• STATED EXERCISE: In the following material, identify every line holding the string "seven" and return it.

(Robot task records)
== == ==

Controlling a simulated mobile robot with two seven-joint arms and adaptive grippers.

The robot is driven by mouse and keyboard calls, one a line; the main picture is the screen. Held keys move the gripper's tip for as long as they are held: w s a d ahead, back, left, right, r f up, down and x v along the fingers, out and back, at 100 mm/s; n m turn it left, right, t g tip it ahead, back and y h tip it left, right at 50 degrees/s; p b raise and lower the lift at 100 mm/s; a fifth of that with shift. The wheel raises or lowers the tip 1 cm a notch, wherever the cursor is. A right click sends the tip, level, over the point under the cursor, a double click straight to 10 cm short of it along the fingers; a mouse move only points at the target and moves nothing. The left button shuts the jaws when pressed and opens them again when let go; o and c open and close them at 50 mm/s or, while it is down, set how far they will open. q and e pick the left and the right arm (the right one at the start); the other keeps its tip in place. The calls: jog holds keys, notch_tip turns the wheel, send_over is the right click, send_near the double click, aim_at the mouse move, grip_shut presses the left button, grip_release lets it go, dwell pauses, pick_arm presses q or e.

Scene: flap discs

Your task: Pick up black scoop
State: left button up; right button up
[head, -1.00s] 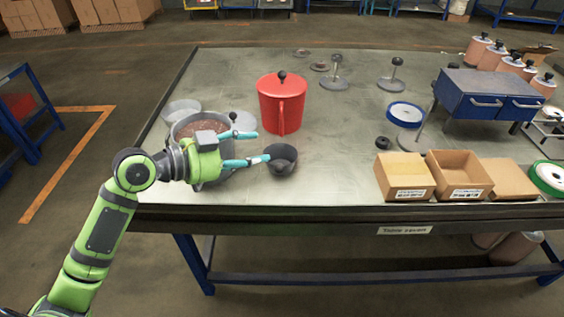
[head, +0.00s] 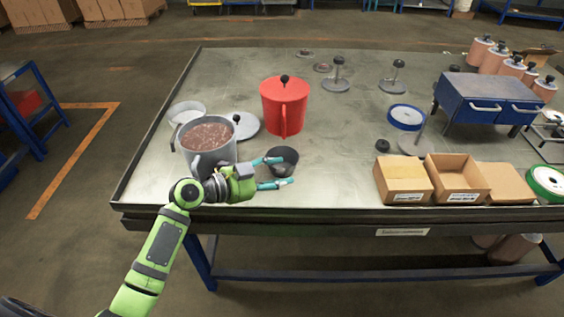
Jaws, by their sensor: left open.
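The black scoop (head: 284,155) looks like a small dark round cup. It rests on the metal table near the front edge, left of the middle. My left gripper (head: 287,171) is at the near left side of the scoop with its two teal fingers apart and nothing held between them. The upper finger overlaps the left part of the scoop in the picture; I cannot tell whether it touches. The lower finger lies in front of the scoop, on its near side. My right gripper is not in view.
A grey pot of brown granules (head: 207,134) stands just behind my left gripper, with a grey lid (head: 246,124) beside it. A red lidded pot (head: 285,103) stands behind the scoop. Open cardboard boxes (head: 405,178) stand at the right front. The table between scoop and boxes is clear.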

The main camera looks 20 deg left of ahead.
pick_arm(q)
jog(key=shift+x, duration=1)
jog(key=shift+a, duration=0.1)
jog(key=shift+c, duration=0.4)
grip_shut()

== == ==

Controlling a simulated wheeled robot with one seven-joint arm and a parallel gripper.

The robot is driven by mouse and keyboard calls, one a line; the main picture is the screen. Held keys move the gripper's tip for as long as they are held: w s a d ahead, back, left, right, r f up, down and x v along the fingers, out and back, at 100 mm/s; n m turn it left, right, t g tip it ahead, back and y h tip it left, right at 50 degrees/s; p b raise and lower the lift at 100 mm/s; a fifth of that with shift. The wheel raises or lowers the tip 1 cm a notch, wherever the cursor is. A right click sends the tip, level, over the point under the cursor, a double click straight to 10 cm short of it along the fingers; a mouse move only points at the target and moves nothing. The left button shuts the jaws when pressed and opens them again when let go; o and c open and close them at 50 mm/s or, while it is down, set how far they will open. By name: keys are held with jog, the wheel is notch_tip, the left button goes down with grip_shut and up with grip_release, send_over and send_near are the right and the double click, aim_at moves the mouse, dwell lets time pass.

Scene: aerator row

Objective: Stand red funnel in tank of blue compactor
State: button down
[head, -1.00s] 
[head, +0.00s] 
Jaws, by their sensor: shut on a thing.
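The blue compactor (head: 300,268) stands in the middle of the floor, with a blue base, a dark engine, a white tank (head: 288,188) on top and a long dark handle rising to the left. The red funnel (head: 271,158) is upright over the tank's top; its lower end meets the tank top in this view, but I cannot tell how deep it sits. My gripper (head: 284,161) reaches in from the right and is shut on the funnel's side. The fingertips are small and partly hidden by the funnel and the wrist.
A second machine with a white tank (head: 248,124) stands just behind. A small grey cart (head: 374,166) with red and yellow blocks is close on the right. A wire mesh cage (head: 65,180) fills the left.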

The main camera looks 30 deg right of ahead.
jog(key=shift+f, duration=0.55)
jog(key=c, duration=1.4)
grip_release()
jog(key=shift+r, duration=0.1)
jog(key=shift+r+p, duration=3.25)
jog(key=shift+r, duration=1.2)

== == ==

• THE RESPONSE:
Controlling a simulated mobile robot with two seven-joint arms and adaptive grippers.
Controlling a simulated wheeled robot with one seven-joint arm and a parallel gripper.

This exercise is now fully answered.